Extending across the variable volcanic soils of the slopes of Mt. Etna at some of the highest vineyard altitudes in all of Europe—up to 3,300 feet—Nerello Mascalese is one of Sicily’s most noble red varieties. It makes a beautifully aromatic, firm, cellar-worthy but pale-hued red often comparable to a fine Burgundy or Barbaresco. Somm Secret—Nerello Mascalese takes its name from the black color of its grapes, nerello, and the Mascali plain between Mt. Etna and the coast where it is believed to have originated.
A large, geographically and climatically diverse island, just off the toe of Italy, Sicily has long been recognized for its fortified Marsala wines. But it is also a wonderful source of diverse, high quality red and white wines. Steadily increasing in popularity over the past few decades, Italy’s fourth largest wine-producing region is finally receiving the accolades it deserves and shining in today's global market.
Though most think of the climate here as simply hot and dry, variations on this sun-drenched island range from cool Mediterranean along the coastlines to more extreme in its inland zones. Of particular note are the various microclimates of Europe's largest volcano, Mount Etna, where vineyards grow on drastically steep hillsides and varying aspects to the Ionian Sea. The more noteworthy red and white Sicilian wines that come from the volcanic soils of Mount Etna include Nerello Mascalese and Nerello Cappuccio (reds) and Carricante (whites).
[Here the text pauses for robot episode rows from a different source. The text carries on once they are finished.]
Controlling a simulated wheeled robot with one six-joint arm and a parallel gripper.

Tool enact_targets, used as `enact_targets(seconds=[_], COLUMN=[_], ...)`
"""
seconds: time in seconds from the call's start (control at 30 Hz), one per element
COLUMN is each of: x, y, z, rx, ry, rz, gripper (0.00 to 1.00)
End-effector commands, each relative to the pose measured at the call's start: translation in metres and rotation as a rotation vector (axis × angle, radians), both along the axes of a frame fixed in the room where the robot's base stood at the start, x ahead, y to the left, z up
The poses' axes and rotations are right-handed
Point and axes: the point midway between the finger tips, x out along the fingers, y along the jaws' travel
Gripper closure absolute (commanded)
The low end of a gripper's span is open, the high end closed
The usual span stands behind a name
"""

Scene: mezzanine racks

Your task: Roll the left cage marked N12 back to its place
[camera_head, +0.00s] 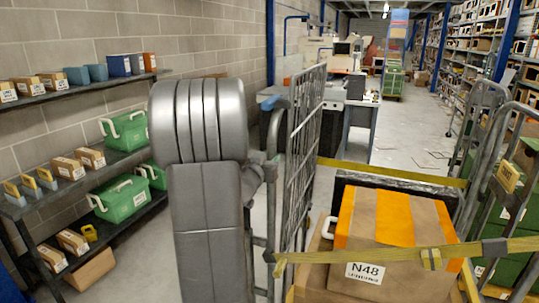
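A tall wire roll cage stands close in front of me, its left side panel (303,150) upright beside my arm. It holds brown cardboard boxes, and the nearest box (395,225) has orange stripes and a white label reading N48. A yellow strap (380,252) with a buckle crosses the front of the load. I see no N12 marking. My arm fills the left middle of the view. My gripper (262,168) is mostly hidden behind the arm near the cage's left upright; whether its fingers are open or touch the cage cannot be told.
A second mesh cage (484,110) stands close on the right. Left, dark shelves (60,95) hold boxes and green crates along a block wall. A workbench (345,100) stands ahead. Papers (430,158) lie on the otherwise open aisle floor. Tall racks line the far right.

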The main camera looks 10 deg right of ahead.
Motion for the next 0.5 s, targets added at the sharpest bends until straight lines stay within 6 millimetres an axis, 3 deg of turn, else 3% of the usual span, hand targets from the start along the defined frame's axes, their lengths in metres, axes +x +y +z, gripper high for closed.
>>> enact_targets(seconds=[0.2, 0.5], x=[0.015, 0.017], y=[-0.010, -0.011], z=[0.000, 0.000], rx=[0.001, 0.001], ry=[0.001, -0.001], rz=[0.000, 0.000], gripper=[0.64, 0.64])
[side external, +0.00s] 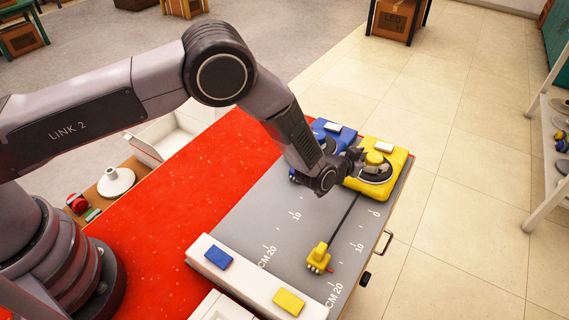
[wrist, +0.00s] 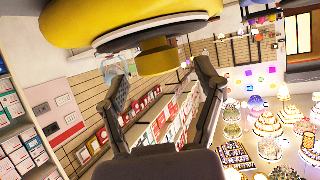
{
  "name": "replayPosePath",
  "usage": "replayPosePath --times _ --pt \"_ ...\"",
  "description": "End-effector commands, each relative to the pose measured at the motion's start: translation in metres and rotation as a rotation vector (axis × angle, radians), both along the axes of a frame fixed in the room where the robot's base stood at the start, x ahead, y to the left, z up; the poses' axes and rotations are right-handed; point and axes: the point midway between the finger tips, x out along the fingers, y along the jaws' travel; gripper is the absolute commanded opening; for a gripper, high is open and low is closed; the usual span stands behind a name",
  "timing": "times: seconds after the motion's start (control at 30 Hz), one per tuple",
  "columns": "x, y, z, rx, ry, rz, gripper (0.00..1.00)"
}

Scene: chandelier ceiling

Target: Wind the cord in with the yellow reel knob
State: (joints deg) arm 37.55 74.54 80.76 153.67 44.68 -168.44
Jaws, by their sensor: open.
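The yellow reel (side external: 362,187) sits at the far right end of the grey mat, with a round dark disc and a yellow knob (side external: 374,158) on top. A dark cord (side external: 344,221) runs from it to a yellow plug-like end piece (side external: 319,257) on the mat, near the 20 mark. My gripper (side external: 357,158) is at the reel, beside the knob. In the wrist view, the knob (wrist: 157,60) shows ahead of and between my two open fingers (wrist: 160,77), below the yellow reel body (wrist: 120,15). Contact cannot be told.
A blue reel (side external: 322,127) stands close beside the yellow one, partly hidden by my arm. A white bar (side external: 248,283) with a blue block (side external: 218,257) and a yellow block (side external: 289,302) lies at the mat's near end. Red cloth (side external: 190,185) is clear at left.

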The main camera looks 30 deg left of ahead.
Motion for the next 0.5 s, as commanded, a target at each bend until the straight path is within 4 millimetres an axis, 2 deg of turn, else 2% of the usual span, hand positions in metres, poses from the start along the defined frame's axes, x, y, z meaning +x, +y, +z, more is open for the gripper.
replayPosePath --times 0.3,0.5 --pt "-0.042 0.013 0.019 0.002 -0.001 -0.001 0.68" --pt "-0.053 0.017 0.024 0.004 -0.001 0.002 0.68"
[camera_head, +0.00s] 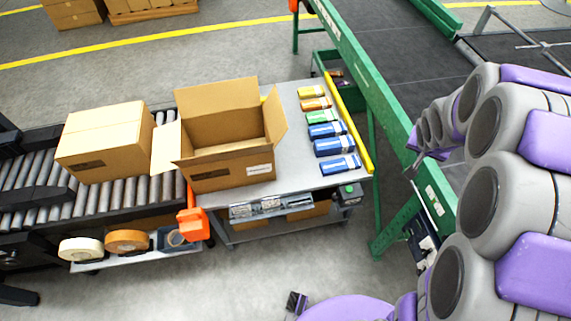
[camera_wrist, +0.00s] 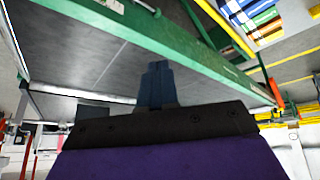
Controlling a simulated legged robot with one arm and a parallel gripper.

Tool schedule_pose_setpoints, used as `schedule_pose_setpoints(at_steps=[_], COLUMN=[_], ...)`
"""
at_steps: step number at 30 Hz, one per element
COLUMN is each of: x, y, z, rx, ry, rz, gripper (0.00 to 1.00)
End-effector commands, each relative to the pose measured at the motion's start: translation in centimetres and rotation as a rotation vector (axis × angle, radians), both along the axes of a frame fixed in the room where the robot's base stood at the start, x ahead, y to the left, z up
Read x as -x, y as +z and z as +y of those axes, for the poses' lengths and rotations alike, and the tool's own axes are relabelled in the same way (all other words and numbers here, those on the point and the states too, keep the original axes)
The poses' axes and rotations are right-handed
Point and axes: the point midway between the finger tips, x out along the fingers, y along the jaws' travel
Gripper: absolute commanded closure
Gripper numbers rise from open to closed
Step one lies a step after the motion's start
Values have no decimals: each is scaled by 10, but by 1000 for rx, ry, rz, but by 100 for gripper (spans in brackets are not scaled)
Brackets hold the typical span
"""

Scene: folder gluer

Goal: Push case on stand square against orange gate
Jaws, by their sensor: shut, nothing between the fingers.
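The case is an open brown cardboard box (camera_head: 228,172) with its flaps spread, upright at the left end of the grey stand (camera_head: 300,175). Its left flap hangs out over the roller conveyor side. The orange gate (camera_head: 192,222) shows at the stand's front left corner, just left of the case's lower front. Most of it is hidden, and I cannot tell whether the case touches it. My gripper is high at the right in the head view (camera_head: 416,166), well apart from the case. In the wrist view my gripper (camera_wrist: 158,66) is shut and empty, with the green conveyor frame beyond.
A closed carton (camera_head: 105,142) stands on the roller conveyor (camera_head: 135,192). Several small coloured cartons (camera_head: 327,130) line the stand's right side, by a yellow rail (camera_head: 350,125). A green-framed conveyor (camera_head: 372,75) lies between stand and my arm. Tape rolls (camera_head: 127,241) sit front left.

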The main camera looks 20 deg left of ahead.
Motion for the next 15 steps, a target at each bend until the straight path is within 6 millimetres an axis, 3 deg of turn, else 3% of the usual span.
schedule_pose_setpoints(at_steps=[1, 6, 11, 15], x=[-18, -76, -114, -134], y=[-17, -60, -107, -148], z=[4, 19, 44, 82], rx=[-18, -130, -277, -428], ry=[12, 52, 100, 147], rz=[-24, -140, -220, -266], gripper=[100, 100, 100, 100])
All share a racy streak of minerality and, at their best, bear resemblance to their respective red and white Burgundies.
Nero d’Avola is the most widely planted red variety, and is great either as single varietal bottling or in blends with other indigenous varieties or even with international ones. For example, Nero d'Avola is blended with the lighter and floral, Frappato grape, to create the elegant, Cerasuolo di Vittoria, one of the more traditional and respected Sicilian wines of the island.
Grillo and Inzolia, the grapes of Marsala, are also used to produce aromatic, crisp dry Sicilian white. Pantelleria, a subtropical island belonging to the province of Sicily, specializes in Moscato di Pantelleria, made from the variety locally known as Zibibbo.